> **Short problem**
Write out all of the entries that follow, word for word, but skip the pictures.

-- begin Available records --

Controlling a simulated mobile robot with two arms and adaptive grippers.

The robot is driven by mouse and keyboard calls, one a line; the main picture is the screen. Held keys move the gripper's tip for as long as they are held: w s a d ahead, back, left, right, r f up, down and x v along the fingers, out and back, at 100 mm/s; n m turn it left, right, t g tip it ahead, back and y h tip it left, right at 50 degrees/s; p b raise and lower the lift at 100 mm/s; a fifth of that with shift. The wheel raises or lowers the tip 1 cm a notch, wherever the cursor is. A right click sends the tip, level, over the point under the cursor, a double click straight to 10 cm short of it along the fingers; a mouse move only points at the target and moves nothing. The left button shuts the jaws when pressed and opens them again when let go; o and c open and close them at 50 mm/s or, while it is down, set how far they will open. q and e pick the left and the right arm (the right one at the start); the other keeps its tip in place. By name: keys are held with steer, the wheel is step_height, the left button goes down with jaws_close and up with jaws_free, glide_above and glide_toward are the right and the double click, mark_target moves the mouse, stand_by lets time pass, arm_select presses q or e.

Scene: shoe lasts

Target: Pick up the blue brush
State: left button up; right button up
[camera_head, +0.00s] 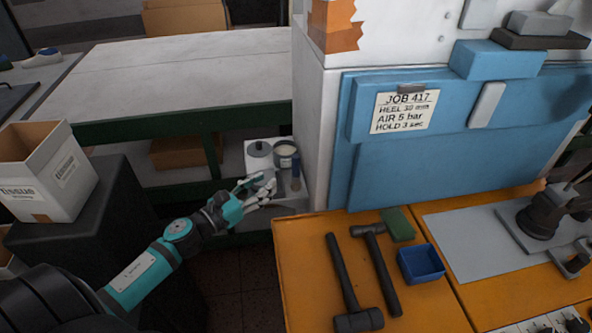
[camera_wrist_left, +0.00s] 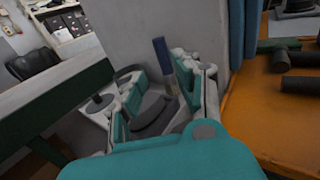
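The blue brush (camera_head: 296,172) stands upright beside a tin on a low pale shelf, near the side of the white cabinet. In the left wrist view its blue handle (camera_wrist_left: 162,54) rises beyond the fingertips, with a paler part below. My left gripper (camera_head: 263,190) reaches from the left, just left of and nearer than the brush. In the left wrist view my left gripper (camera_wrist_left: 158,90) has its fingers spread with nothing held. The brush's lower end is partly hidden. My right gripper is not in view.
A grey lidded pot (camera_head: 260,155) and an open tin (camera_head: 286,150) crowd the brush. The white cabinet wall (camera_head: 308,120) is close on the right. The orange bench (camera_head: 300,265) holds hammers (camera_head: 345,285) and a blue tray (camera_head: 420,264). A green-framed table (camera_head: 160,80) stands behind.

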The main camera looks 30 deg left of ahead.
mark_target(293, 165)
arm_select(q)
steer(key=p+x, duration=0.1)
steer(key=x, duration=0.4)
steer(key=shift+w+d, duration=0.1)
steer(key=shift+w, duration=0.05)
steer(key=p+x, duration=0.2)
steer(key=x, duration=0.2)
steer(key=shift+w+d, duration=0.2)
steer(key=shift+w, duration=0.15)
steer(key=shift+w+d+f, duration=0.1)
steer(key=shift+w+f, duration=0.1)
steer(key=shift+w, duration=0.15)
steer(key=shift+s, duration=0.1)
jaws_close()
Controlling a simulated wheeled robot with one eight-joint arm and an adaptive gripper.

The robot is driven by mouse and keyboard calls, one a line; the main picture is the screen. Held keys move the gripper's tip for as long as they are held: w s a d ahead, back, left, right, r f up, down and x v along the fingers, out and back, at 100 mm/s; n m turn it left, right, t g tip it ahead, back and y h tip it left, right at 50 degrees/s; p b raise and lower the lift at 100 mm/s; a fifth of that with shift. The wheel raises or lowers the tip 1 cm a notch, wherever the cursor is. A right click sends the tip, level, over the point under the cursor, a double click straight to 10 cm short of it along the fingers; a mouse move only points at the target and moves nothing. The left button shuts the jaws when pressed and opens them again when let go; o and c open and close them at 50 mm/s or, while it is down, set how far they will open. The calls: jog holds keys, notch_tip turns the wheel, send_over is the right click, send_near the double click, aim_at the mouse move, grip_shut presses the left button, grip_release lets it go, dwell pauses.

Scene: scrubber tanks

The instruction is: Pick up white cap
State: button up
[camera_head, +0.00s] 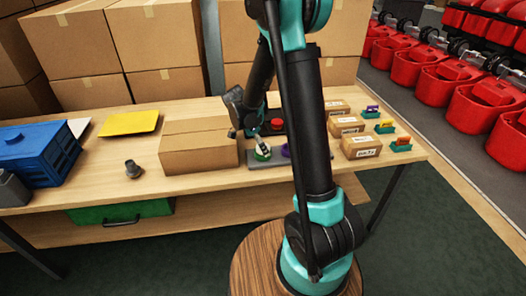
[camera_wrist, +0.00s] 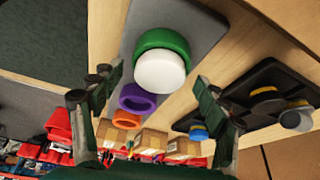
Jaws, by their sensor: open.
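The white cap (camera_wrist: 160,72) is round and smooth. It sits at a green ring (camera_wrist: 163,40) on a grey board (camera_wrist: 196,28) in the wrist view. In the head view the white cap (camera_head: 262,147) is small, with green around it, on the grey board (camera_head: 262,161) on the table. My gripper (camera_wrist: 158,78) is open, with one finger to the left and one to the right of the cap in the wrist view. Nothing is between the fingers in its grasp. In the head view my gripper (camera_head: 248,122) is over the board, partly hidden by my arm.
A purple ring (camera_wrist: 137,98) and an orange ring (camera_wrist: 127,118) line the same board. A black tray (camera_wrist: 268,78) lies beside it. A cardboard box (camera_head: 199,153) stands left of the board, small boxes (camera_head: 361,146) to its right.

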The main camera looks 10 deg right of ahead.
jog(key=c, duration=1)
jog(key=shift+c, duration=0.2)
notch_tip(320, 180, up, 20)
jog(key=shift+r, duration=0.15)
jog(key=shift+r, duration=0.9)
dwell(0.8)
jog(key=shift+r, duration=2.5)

-- end Available records --

> **Result for this task**
Controlling a simulated mobile robot with two arms and adaptive grippers.

The robot is driven by mouse and keyboard calls, one a line; the main picture is the screen. Held keys move the gripper's tip for as long as they are held: w s a d ahead, back, left, right, r f up, down and x v along the fingers, out and back, at 100 mm/s; n m turn it left, right, t g tip it ahead, back and y h tip it left, right at 50 degrees/s; p b raise and lower the lift at 100 mm/s; a fifth of that with shift. The wheel raises or lowers the tip 1 cm a notch, wherever the cursor is. A right click sends the tip, level, over the point under the cursor, a double click straight to 10 cm short of it along the fingers; a mouse move only points at the target and moves nothing. The left button shuts the jaws when pressed and opens them again when let go; o and c open and close them at 50 mm/s or, while it is down, set how far they will open. q and e pick the left and the right arm (the right one at the start); the other keeps its tip in place. By name: keys are held with steer, the wheel is step_height, the left button goes down with jaws_close and up with jaws_free, glide_above and glide_toward are the right and the double click, mark_target moves the mouse, stand_by lets time pass, arm_select presses q or e.

Scene: shoe lasts

Target: Pick up the blue brush
State: left button up; right button up
[camera_head, +0.00s] 
[camera_wrist_left, +0.00s] 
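The blue brush (camera_head: 296,172) stands upright beside a tin on a low pale shelf, near the side of the white cabinet. In the left wrist view its blue handle (camera_wrist_left: 162,54) rises beyond the fingertips, with a paler part below. My left gripper (camera_head: 263,190) reaches from the left, just left of and nearer than the brush. In the left wrist view my left gripper (camera_wrist_left: 158,90) has its fingers spread with nothing held. The brush's lower end is partly hidden. My right gripper is not in view.
A grey lidded pot (camera_head: 260,155) and an open tin (camera_head: 286,150) crowd the brush. The white cabinet wall (camera_head: 308,120) is close on the right. The orange bench (camera_head: 300,265) holds hammers (camera_head: 345,285) and a blue tray (camera_head: 420,264). A green-framed table (camera_head: 160,80) stands behind.

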The main camera looks 30 deg left of ahead.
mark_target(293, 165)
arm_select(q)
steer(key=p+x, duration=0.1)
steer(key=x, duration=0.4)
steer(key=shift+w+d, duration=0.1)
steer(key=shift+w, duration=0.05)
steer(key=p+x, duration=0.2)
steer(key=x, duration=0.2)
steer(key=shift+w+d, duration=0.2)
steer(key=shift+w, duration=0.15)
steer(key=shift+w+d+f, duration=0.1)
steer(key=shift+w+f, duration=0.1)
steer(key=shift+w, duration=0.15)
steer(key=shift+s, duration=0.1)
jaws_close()
Controlling a simulated wheeled robot with one eight-joint arm and an adaptive gripper.

The robot is driven by mouse and keyboard calls, one a line; the main picture is the screen. Held keys move the gripper's tip for as long as they are held: w s a d ahead, back, left, right, r f up, down and x v along the fingers, out and back, at 100 mm/s; n m turn it left, right, t g tip it ahead, back and y h tip it left, right at 50 degrees/s; p b raise and lower the lift at 100 mm/s; a fifth of that with shift. The wheel raises or lowers the tip 1 cm a notch, wherever the cursor is. A right click sends the tip, level, over the point under the cursor, a double click straight to 10 cm short of it along the fingers; a mouse move only points at the target and moves nothing. The left button shuts the jaws when pressed and opens them again when let go; o and c open and close them at 50 mm/s or, while it is down, set how far they will open. The calls: jog holds keys, notch_tip turns the wheel, send_over is the right click, send_near the double click, aim_at the mouse move, grip_shut presses the left button, grip_release lets it go, dwell pauses.

Scene: scrubber tanks

The instruction is: Pick up white cap
State: button up
[camera_head, +0.00s] 
[camera_wrist, +0.00s] 
Jaws, by their sensor: open.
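The white cap (camera_wrist: 160,72) is round and smooth. It sits at a green ring (camera_wrist: 163,40) on a grey board (camera_wrist: 196,28) in the wrist view. In the head view the white cap (camera_head: 262,147) is small, with green around it, on the grey board (camera_head: 262,161) on the table. My gripper (camera_wrist: 158,78) is open, with one finger to the left and one to the right of the cap in the wrist view. Nothing is between the fingers in its grasp. In the head view my gripper (camera_head: 248,122) is over the board, partly hidden by my arm.
A purple ring (camera_wrist: 137,98) and an orange ring (camera_wrist: 127,118) line the same board. A black tray (camera_wrist: 268,78) lies beside it. A cardboard box (camera_head: 199,153) stands left of the board, small boxes (camera_head: 361,146) to its right.

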The main camera looks 10 deg right of ahead.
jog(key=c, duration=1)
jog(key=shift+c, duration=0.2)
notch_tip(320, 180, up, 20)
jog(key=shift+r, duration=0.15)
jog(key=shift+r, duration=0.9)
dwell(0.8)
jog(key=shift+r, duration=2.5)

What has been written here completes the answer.